„Zillche en Jefahr“ von Cäcilia Wolkenburg in der Kölner Oper schon vor der Premiere ausverkauft
150 Jahre Divertissementchen in Köln feiert die Spielvereinigung Cäcilia Wolkenburg, genannt „Zillche“, mit einem Feuerwerk von Parodie, Ballett und schmissigen Karnevals- und Popsongs in der Oper Köln. Die rund 100 Darsteller sind alle Mitglieder des traditionsreichen Kölner Männergesangsvereins, die Sprache ist Kölsch. Seit 1874 gibt es diese Kultveranstaltung mit Männern in Frauenrollen und Männerballett im Kölner Opernhaus. „Zillche en Jefahr“ wird vom WDR 3 aufgezeichnet und am Karnevalssamstag, dem 10.2.2024 um 11.00 Uhr im WDR-Fernsehen gesendet. (Gesehene Vorstellung: Generalprobe am 12. Januar 2024)
Es ist eine wilde hochmusikalische Mischung aus Schlagern, Musical, Kabarett und Tanzrevue mit den Bergischen Symphonikern und Westwood Slickers unter der Leitung von Steffen Müller-Gabriel. Klassische Melodien -deutlich weniger als bisher, dafür mehr Songs von den Comedian Harmonists, Grönemeyer, Brings, Kasalla und BAP, schlagen plötzlich in Karnevalshits um, und ein aufwändig kostümiertes Männerballett tritt auf.
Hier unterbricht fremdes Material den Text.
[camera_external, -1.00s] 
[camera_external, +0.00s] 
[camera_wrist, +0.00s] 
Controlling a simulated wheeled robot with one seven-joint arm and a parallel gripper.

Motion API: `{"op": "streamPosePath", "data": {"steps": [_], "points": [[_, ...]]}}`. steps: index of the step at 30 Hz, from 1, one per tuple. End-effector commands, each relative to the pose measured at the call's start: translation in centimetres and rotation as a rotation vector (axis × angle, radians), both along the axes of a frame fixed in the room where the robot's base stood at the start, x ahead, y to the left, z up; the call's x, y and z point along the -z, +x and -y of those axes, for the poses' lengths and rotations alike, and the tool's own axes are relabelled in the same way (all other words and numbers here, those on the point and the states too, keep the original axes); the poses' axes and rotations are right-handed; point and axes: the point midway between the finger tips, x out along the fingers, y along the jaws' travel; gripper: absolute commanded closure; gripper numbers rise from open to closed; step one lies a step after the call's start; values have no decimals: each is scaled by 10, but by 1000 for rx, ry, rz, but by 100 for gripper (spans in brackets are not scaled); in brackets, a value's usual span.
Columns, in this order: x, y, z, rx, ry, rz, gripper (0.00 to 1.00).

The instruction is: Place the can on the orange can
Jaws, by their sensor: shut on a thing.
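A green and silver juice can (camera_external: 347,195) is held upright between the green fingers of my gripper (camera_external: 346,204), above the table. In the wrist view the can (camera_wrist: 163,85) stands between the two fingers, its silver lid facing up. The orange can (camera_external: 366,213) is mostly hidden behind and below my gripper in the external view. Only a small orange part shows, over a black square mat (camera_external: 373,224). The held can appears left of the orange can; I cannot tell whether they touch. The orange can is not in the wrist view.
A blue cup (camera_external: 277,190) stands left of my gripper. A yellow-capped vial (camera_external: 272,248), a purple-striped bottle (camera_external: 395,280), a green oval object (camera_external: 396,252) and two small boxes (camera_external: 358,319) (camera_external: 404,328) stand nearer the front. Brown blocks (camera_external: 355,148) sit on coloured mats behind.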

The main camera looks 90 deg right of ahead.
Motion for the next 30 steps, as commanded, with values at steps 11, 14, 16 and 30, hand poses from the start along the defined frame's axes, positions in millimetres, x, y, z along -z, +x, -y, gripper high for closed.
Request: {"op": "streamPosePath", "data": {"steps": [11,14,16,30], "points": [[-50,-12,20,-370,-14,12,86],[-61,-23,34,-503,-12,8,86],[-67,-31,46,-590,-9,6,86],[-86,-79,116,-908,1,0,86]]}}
Es gibt Übertitel, bei denen die kölschen Liedtexte zum Mitsingen eingeblendet werden, und dezente Headsets, die Gesang und Sprache genau über dem entsprechenden Darsteller übertragen.
Eingebettet in eine Rahmenhandlung – die Spielgemeinschaft Cäcilia Wolkenburg hat mal eben das Opernhaus fertig gestellt und sich dabei finanziell übernommen – lässt man sechs Szenen aus der Geschichte des Vereins Revue passieren. Als Lösung hat der Vorsitzende Verhandlungen geführt, die darauf hinauslaufen, die Rechte am Divertissementchen an Roland Emmerich nach Hollywood zu verkaufen. Der möchte das Männerballett durch junge Frauen ersetzen und Kölsch als Aufführungssprache durch Englisch ablösen. Diese Zumutungen führen zu heftigen Diskussionen innerhalb des Vereins. Die alte Welt des „Zillche“ droht zusammenzubrechen, denn die Befürworter scheinen zu triumphieren. Dazu kommt auch noch die Kündigung des Nutzungsrechts an der Wolkenburg, dem Vereinsheim und Probenort an der Kirche Sankt Cäcilia im Zentrum Kölns, die sich aber als Versehen eines Sachbearbeiters aus Düsseldorf erweist- eine Nebenhandlung, die man hätte weglassen können, aber der Zusteller, der nie den Präsidenten antrifft, ist einfach nur komisch. Am Ende sorgen die Gattinnen, alle von Mitgliedern gespielt, dafür, dass der Verein seine Identität behält und die Usurpatoren aus Hollywood in die Wüste geschickt werden. Schließlich kann sich Cäcilia Wolkenburg mit den Erlösen aus einer klugen Investition in erneuerbare Energien – Strom aus Schallwellen – aus der Geldklemme retten. Das Physiklabor der Bonner Universität mit den Forschern wurde als Video eingespielt.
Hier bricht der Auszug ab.